Long for a group, 1 or 2 years. Long for a campaign? So far 35 years of Greyhawk, with many different groups. Dozens (note the plural here) of them.
You didn't answer the question asked.
Again, you said most. That is your experience. Players love to see their former incarnations being put to use. That the kingdom they built 20 years ago (real time) be a thing in the campaign world. To see that their character is still a major player in the world event and can be their patron. You mixed up high level with longevity of the campaign and campaign with campaign world. At some point, a campaign can be both a campaign in a campaign.

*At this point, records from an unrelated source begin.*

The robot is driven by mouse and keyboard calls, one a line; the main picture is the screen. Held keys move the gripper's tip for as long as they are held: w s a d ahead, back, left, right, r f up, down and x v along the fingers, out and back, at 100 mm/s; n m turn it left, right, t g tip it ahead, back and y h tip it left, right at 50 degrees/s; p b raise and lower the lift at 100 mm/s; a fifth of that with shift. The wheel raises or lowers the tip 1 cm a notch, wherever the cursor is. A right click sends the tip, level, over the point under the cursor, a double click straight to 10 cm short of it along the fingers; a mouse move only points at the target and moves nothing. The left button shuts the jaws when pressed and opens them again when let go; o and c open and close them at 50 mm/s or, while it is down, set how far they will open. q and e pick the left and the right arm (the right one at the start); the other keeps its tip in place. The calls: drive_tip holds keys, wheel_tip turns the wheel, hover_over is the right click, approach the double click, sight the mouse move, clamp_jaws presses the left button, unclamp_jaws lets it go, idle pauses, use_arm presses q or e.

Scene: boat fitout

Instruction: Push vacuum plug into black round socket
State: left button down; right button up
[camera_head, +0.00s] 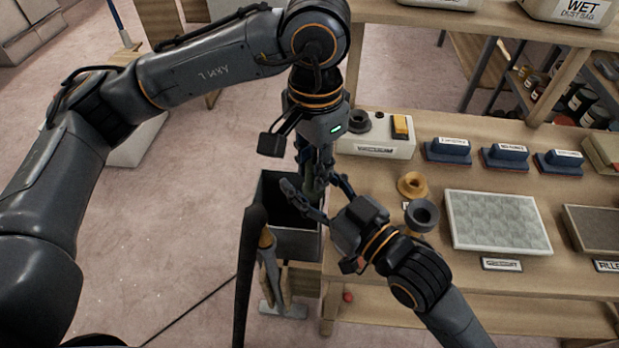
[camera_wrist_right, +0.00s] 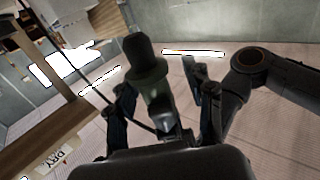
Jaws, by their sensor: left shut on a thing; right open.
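My left gripper (camera_head: 316,178) comes down from above and is shut on a dark grey-green piece (camera_head: 315,190), which looks like the vacuum plug. The fingers hide much of it. My right gripper (camera_head: 318,200) is open just below and beside it. In the right wrist view a dark, stepped cylindrical piece (camera_wrist_right: 150,75), apparently the same plug, stands between the spread right fingers (camera_wrist_right: 165,115). I cannot tell whether they touch it. A black round socket (camera_head: 358,121) sits on a white labelled box (camera_head: 375,148) on the bench, right of my left gripper.
The box also has an orange-yellow part (camera_head: 400,127). Blue blocks (camera_head: 448,150) line the bench. A dark open bin (camera_head: 296,243) stands below the grippers at the bench's left end.

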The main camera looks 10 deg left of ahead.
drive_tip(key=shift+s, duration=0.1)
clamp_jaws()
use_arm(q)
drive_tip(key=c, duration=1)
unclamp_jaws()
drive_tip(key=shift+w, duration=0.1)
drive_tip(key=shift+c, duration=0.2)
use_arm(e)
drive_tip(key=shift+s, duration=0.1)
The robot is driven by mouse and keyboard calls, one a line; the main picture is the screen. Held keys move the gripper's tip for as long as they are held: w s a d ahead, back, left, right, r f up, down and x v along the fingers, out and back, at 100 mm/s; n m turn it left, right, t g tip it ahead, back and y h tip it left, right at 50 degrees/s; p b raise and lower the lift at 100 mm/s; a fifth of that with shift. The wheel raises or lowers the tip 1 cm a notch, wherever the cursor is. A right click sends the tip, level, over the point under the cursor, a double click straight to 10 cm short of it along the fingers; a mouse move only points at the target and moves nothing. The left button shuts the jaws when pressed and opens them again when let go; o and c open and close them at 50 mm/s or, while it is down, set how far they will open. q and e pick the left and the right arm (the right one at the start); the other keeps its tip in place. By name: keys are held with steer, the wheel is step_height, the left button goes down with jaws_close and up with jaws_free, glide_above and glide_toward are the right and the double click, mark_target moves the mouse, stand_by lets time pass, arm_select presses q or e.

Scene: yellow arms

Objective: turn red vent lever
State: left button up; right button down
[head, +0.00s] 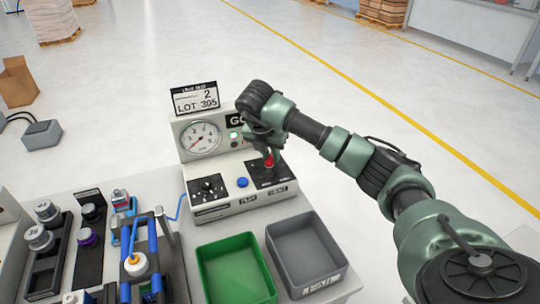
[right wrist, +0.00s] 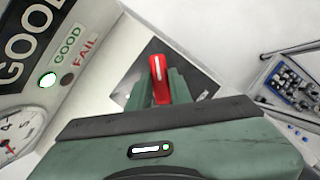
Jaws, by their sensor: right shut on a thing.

@Lanefan's campaign, unlike mine has been uninterrupted for quite a long number of years. A free form game like the one you propose does not suit well for such long campaigns. Unless you record every single sessions and adjust the world accordingly, but then, the free form becomes a fixed form campaign. These "exploratory" campaigns are best suited for one shots, from a single game to a campaign lasting one or two years. And my guess is that two years of every week play is a bit stretchy.
It's fun that you start by chastising my about "[my] experience" and then go right into asserting your experience. And continuing to be incorrect about how games other than D&D work.
Familliarity for playing a little bit and understanding that it was not really my cup of tea. But still interested because the concept is nice. So far I have played a lot of game systems that are not D&D. You assumed that I played only D&D. You are dead wrong on that one.
No, I assumed that, since you listed a number, you've played many games that have the same authority structure are D&D -- basically where players only have action declaration authority and feelings authority for their PCs and the GM has everything else. I don't think you've had experience outside of that authority structure because you keep asserting things that would have been shown to be incorrect if you had. Unless, of course, your experience was with others that also didn't get it and tried really hard to play the game the same way they knew how.
And you know how I might know about this? Because, at one time, I also had no such experience, and said many of the same things you're saying here, and didn't understand what I was talking about. I grew up on D&D, played other games that had similar structures, and thought that was how RPGs worked. Took awhile, and really it took my getting totally hooked on the concept of Blades in the Dark to try and figure out how it might work by discarding everything I thought I knew about how it did. So, yeah, when I see people making the same kinds of arguments I did back when I was clueless, and which I know are actually wrong (not opinion wrong) now, it's fairly easy to guess what experience base they have.
Again, familiarity does not make me an expert in the play style you hold so high. The few examples I have lived through were not conclusive for me as I have seen the "I WIN" button too often. Be it free form or in the resource expenditure way of doing it. And again, I did say that the form had its merits but it requires a specific set of players that are not that common.
I run and play 5e, so please don't try to make this a me evangelizing a favored game over other games. When I run 5e, it's with the stock authority structure, I'm just well aware of what it is and how it works and can make some changes sometimes without trouble. I also play other games that don't work at all like D&D. Currently I'm in a Stonetop game that is a riff on Dungeon World. These games feature many of the same tropes as D&D -- fantasy, early iron age, frontier, scary monsters -- but do not play the same way at all. My GM right now has zero idea what's going to happen in the next session, but is literally drooling to find out, and won't be doing any prep because it wouldn't help. We know where the game is now -- my character and another PC are being attacked by some agitators and guards and are in big trouble -- but we don't know where it will go. I might just win the day with an impassioned plea for mercy right off the bat and then we go from there and see what happens next. I might botch that, and we go from there and see what happens next. Dunno. And the town we're in we all just learned a lot about it last session because I made a horrid string of bad rolls and that resulted in the town getting fleshed out in ways I didn't want because that was the dramatic need evinced in play there -- the desire to help this town and solve a few problems. So, since I failed, we found out that the town is more under the sway of dark powers of despair because my character's main thing is hope. Had I not had my string of failures, the town wouldn't be enthralled as it is and we wouldn't be facing what should be a friendly populace but instead is twisted with fear of the outsider. And before someone says "that could happen in D&D," sure, it could, but only if the GM decided so, on their own. In Stonetop, I had the opportunity to set things as I'd like them, failed, and the GM was
required to pay off my PC dramatic needs in the consequences.